### Material
━━━━━━━━━━━━━━━━━━━━━━━━━━━━━━

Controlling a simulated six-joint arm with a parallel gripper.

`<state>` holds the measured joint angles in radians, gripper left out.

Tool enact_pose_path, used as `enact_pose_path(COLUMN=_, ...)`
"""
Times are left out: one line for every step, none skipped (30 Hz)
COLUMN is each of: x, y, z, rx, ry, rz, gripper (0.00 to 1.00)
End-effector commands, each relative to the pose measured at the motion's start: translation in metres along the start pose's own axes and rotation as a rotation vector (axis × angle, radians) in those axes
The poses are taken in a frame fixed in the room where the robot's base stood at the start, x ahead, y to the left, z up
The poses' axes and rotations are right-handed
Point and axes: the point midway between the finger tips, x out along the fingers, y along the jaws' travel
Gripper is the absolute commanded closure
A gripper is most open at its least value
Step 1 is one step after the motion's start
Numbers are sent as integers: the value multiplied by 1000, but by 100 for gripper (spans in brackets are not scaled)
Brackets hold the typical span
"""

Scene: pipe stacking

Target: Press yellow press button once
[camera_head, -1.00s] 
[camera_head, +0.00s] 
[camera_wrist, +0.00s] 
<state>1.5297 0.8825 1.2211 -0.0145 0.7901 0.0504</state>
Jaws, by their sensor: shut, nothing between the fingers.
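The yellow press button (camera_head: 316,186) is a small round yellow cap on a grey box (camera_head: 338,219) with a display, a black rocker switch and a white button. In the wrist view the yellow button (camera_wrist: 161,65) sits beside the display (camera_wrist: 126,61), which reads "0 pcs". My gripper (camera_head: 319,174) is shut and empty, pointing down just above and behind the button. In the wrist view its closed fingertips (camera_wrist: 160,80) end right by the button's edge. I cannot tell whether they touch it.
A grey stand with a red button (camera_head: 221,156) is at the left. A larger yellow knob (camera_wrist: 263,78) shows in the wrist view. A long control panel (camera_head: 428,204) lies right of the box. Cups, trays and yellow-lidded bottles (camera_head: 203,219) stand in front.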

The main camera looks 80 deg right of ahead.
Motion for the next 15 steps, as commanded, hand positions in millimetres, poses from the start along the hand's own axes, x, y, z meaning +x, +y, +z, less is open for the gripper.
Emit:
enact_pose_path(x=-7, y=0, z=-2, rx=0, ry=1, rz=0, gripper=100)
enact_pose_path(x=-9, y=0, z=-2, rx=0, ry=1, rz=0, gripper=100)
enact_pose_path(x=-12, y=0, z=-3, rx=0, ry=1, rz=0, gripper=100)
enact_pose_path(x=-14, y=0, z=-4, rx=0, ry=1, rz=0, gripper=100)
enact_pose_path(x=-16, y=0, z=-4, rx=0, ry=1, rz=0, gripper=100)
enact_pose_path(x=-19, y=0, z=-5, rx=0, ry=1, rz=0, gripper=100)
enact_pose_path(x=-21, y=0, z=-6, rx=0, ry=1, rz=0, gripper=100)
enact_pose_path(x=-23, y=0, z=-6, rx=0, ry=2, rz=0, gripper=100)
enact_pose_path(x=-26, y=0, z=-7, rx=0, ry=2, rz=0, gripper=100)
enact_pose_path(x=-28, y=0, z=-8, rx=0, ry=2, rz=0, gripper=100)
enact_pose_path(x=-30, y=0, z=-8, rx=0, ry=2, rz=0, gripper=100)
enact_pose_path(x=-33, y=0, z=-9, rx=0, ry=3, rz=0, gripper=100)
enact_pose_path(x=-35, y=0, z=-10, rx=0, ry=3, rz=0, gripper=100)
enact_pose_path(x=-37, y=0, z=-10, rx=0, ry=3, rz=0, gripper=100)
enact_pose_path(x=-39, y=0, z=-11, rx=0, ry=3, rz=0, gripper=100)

━━━━━━━━━━━━━━━━━━━━━━━━━━━━━━

### The request
Give the data again, exactly as it stands.

### Output for this exercise
Controlling a simulated six-joint arm with a parallel gripper.

`<state>` holds the measured joint angles in radians, gripper left out.

Tool enact_pose_path, used as `enact_pose_path(COLUMN=_, ...)`
"""
Times are left out: one line for every step, none skipped (30 Hz)
COLUMN is each of: x, y, z, rx, ry, rz, gripper (0.00 to 1.00)
End-effector commands, each relative to the pose measured at the motion's start: translation in metres along the start pose's own axes and rotation as a rotation vector (axis × angle, radians) in those axes
The poses are taken in a frame fixed in the room where the robot's base stood at the start, x ahead, y to the left, z up
The poses' axes and rotations are right-handed
Point and axes: the point midway between the finger tips, x out along the fingers, y along the jaws' travel
Gripper is the absolute commanded closure
A gripper is most open at its least value
Step 1 is one step after the motion's start
Numbers are sent as integers: the value multiplied by 1000, but by 100 for gripper (spans in brackets are not scaled)
Brackets hold the typical span
"""

Scene: pipe stacking

Target: Press yellow press button once
[camera_head, -1.00s] 
[camera_head, +0.00s] 
[camera_wrist, +0.00s] 
<state>1.5297 0.8825 1.2211 -0.0145 0.7901 0.0504</state>
Jaws, by their sensor: shut, nothing between the fingers.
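The yellow press button (camera_head: 316,186) is a small round yellow cap on a grey box (camera_head: 338,219) with a display, a black rocker switch and a white button. In the wrist view the yellow button (camera_wrist: 161,65) sits beside the display (camera_wrist: 126,61), which reads "0 pcs". My gripper (camera_head: 319,174) is shut and empty, pointing down just above and behind the button. In the wrist view its closed fingertips (camera_wrist: 160,80) end right by the button's edge. I cannot tell whether they touch it.
A grey stand with a red button (camera_head: 221,156) is at the left. A larger yellow knob (camera_wrist: 263,78) shows in the wrist view. A long control panel (camera_head: 428,204) lies right of the box. Cups, trays and yellow-lidded bottles (camera_head: 203,219) stand in front.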

The main camera looks 80 deg right of ahead.
Motion for the next 15 steps, as commanded, hand positions in millimetres, poses from the start along the hand's own axes, x, y, z meaning +x, +y, +z, less is open for the gripper.
Emit:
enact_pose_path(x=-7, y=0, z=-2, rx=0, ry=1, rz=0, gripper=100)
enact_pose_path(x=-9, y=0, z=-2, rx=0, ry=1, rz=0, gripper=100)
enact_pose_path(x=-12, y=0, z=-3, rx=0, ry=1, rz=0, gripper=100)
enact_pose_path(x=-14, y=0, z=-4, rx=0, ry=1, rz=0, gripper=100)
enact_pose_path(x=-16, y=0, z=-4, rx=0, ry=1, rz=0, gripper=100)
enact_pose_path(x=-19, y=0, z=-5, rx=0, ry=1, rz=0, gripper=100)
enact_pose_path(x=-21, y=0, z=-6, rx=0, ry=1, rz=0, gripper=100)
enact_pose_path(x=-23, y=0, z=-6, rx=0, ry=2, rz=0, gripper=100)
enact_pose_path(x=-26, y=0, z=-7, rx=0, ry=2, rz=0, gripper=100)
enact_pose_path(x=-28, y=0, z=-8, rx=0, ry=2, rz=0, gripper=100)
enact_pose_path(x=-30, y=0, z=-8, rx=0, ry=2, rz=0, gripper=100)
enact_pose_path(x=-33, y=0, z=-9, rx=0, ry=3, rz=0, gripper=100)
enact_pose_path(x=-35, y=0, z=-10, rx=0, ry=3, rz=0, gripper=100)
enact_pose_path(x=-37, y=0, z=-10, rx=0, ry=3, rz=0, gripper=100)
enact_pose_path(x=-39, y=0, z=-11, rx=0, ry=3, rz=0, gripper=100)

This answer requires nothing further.